Köln | aktualisert | Die Stadt Köln hat zu einer Bürgerversammlung in das Odysseum zum Thema Kalkberg geladen. Drei Erkenntnisse brachte der Abend: Erstens, die Deponie muss für mehr als sieben Millionen Euro sofort saniert werden, sie ist völlig instabil. Zweitens, das Umweltamt der Stadt Köln kommt erneut in Erklärungsnot. Drittens, die Bürger haben überhaupt kein Vertrauen mehr in Stadtdirektor Guido Kahlen. Sie fordern einen Neuanfang ohne den Stadtdirektor, dem sie jahrelange Manipulation vorwerfen, um die Rettungshubschrauberstation zu realisieren.

In einem waren sich der von der Stadt beauftragte Gutachter Brenner und Geologe Tim Scheuch, der für die Bürgerinitiative sprach, völlig einig: Am Kalkberg muss sofort etwas passieren, sonst könne ein Deponieversagen und unvorhersehbare Folgen drohen. Die Halde ist schleunigst zu sanieren, Brenner fordert diese Sanierung sogar umgehend. Tausende Kubikmeter Material müssen aufgeschüttet werden, um die Deponie zu stabilisieren und die Kosten gehen weiter in die Millionen. Guido Kahlen und Feuerwehrchef Johannes Feyrer vermieden es den Hangar für die Rettungshubschrauber anzusprechen und konzentrierten sich auf die Ausführung zur Sicherung der Halde. Boris Sieverts von der Bürgerinitiative Kalkberg warf dem Stadtdirektor mehrfach vor, seit Jahren mit Trickserei, Verschleierung und Manipulation die Hubschrauberstation gegen jede Vernunft durchdrücken zu wollen. Er forderte die Ablösung des Stadtdirektors beim Projekt Kalkberg und die Rückkehr der Stadt Köln und ihrer Politik und Verwaltung zu Sachpolitik. Sieverts sprach von einem Verlust an Vertrauen in die Demokratie in Köln. Dafür gab es viel Zustimmung aus dem Publikum.

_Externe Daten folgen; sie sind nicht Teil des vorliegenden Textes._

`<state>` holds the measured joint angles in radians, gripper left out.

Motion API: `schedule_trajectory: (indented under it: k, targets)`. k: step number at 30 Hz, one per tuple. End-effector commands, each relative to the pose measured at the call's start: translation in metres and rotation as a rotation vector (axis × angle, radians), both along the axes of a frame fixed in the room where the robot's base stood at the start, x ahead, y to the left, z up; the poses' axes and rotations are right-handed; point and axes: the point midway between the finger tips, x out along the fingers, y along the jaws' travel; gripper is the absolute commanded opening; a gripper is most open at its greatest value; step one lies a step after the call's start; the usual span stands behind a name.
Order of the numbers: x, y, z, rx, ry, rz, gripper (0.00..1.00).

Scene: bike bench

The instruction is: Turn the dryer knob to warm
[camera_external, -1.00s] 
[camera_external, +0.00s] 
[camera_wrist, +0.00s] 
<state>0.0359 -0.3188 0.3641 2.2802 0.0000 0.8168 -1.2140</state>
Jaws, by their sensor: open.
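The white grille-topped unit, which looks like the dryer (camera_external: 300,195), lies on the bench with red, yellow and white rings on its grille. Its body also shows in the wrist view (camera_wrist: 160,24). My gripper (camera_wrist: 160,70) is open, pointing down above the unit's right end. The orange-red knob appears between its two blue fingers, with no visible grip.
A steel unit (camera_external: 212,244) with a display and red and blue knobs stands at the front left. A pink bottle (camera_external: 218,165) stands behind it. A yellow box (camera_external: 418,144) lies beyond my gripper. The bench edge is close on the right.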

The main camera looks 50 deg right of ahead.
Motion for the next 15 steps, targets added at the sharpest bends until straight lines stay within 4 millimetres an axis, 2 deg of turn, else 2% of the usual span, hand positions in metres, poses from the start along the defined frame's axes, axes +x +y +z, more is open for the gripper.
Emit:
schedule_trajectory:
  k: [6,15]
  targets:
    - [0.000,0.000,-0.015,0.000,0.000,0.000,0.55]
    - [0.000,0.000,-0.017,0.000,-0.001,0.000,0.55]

Umweltamt der Stadt gerät in Erklärungsnot

Die Rolle des Umweltamtes der Stadt Köln und damit auch des Kontrollorgans dem Rat der Stadt Köln und seinem Umweltausschuss in der Causa Kalkberg geriet in der Bürgerversammlung erneut ins ein Zwielicht. Es geht schlicht und einfach um die Frage: Was ist drin im Kalkberg und warum wird, obwohl das Grundwasser im Abstrom belastet ist, nicht jede Chance genutzt dies zu erforschen? Seit Jahren weigert sich das Umweltamt hierzu belastbare Untersuchungen vorzunehmen oder Ergebnisse vorzulegen. In der Bürgerversammlung kam die Frage auf, ob das Umweltamt die Bohrungen der Statiker und Gutachter genutzt habe, um mehr Aufschlüsse über die Inhalte des Kalkberges zu erlangen. Die Erkenntnis: Nein. Der Gutachter für die Statik ist da eindeutig: Wir haben gebohrt um die Stabilität der Halde zu untersuchen und nicht die Giftstoffe. Nach quälend langen Minuten wird klar, dass die Proben, die die Statiker gezogen haben, mittlerweile für eine Beprobung auf Giftstoffe unbrauchbar sind.

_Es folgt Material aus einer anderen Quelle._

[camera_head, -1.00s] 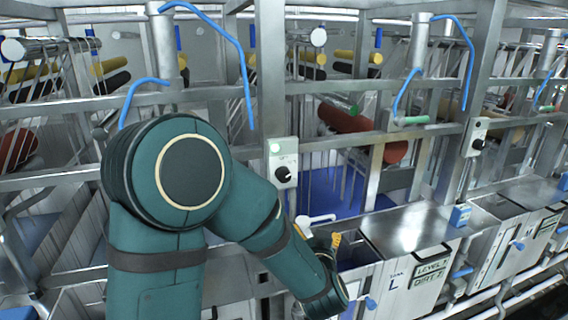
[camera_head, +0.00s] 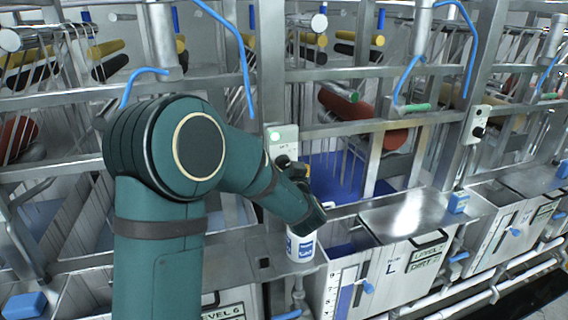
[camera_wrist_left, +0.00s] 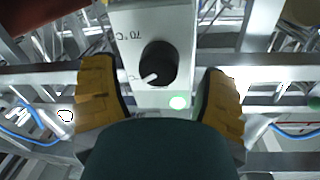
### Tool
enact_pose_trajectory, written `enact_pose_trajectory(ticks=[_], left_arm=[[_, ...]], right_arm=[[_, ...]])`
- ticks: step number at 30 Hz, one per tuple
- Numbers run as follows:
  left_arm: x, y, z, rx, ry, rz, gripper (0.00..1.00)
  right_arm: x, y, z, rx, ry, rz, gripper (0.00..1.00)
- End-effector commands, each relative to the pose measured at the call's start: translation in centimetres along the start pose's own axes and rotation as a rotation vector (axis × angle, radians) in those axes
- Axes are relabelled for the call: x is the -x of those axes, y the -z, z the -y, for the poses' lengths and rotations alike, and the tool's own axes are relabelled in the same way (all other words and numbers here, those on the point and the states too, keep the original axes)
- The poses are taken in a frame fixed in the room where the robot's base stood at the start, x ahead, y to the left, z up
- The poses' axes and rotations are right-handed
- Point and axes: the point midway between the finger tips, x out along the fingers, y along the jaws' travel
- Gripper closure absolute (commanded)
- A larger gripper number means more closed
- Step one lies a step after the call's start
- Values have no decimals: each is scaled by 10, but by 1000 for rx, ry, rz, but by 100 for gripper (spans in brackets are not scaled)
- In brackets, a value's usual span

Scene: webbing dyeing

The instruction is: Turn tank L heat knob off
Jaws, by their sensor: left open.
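The tank L heat knob (camera_wrist_left: 158,63) is a round black dial on a pale control box (camera_wrist_left: 152,22), seen upside down in the left wrist view. Its white pointer points to the lower left in that view, and a lit green light (camera_wrist_left: 179,102) sits close by. My left gripper (camera_wrist_left: 160,92) is open, its yellow-padded fingers on either side of the knob with gaps. In the head view my left gripper (camera_head: 292,165) is at the control box (camera_head: 284,137) and hides the knob. Tank L (camera_head: 388,268) stands below right, marked with an L. My right gripper is not in view.
A white bottle with a blue label (camera_head: 302,247) stands below my left forearm. Steel rails and uprights (camera_head: 270,60) surround the box. Another box with a black knob (camera_head: 477,126) is on the right. A blue block (camera_head: 459,202) sits beside tank L's lid.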

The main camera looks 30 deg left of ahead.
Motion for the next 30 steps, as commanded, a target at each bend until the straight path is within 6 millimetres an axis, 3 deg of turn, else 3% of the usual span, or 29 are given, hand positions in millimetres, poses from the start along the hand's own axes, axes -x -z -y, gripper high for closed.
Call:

Das städtische Umweltamt sorgt nicht für Transparenz

Die stellvertretende Leiterin des städtischen Umweltamtes Christina Brammen-Petry spricht kurze Zeit darauf später von einem Kommunikationsproblem. Das Umweltamt der Stadt ist in Bezug auf den Kalkberg äußerst wortkarg und das schon seit Jahren. Als 2012 Öl auf dem Kalkberg gefunden wurde, sprach das Umweltamt von einer oberflächlichen Verunreinigung und sah keine Ursache tiefer zu forschen. Heute gab Brammen-Petry an, dass man unter dem Kalkberg Ölfunde habe, die mittlerweile verharzt seien. Es gibt noch einen Umstand, der die Rolle des Umweltamtes fraglich erscheinen lässt. Brammen-Petry gibt an, dass sie von den Sanierungsmaßnahmen erwartet, dass sich die Umweltbelastung des Grundwassers verbessere. Das erklärt auch Stadtdirektor Guido Kahlen. Aber auf welcher Basis? Wenn das städtische Umweltamt noch nicht einmal sagen kann, welche Stoffe denn wirklich in der Deponie lagern, dies nicht untersuchen oder sagen will und kann? Es mangelt an Transparenz. Der Stadtdirektor verspricht Aufklärung bis Montag.

Ist die Frage nach dem Alternativstandort auf die lange Bank verschoben?

Die Bürger beschwerten sich über den Kahlschlag am Kalkberg, die immer weiter steigenden Kosten, forderten eine Aufgabe der Rettungshubschrauberstation, mahnten an, dass 26.000 Menschen im näheren Umfeld betroffen seien. Überhaupt kein Vertrauen haben Sie allerdings in die Ernsthaftigkeit der Stadt und des Stadtdirektors bei der Suche nach alternativen Standorten. Der weicht der Frage mehr oder weniger aus und schiebt die Verantwortung in Richtung Ratspolitik. Die habe nicht die 200.000 Euro freigegeben, um die Standorte Kurtekotten und Geestemünder Straße jetzt schon weitergehend zu prüfen. Boris Sieverts von der Bürgerinitiative warf Kahlen vor, seit Dezember untätig geblieben zu sein, was den Alternativstandort betreffe.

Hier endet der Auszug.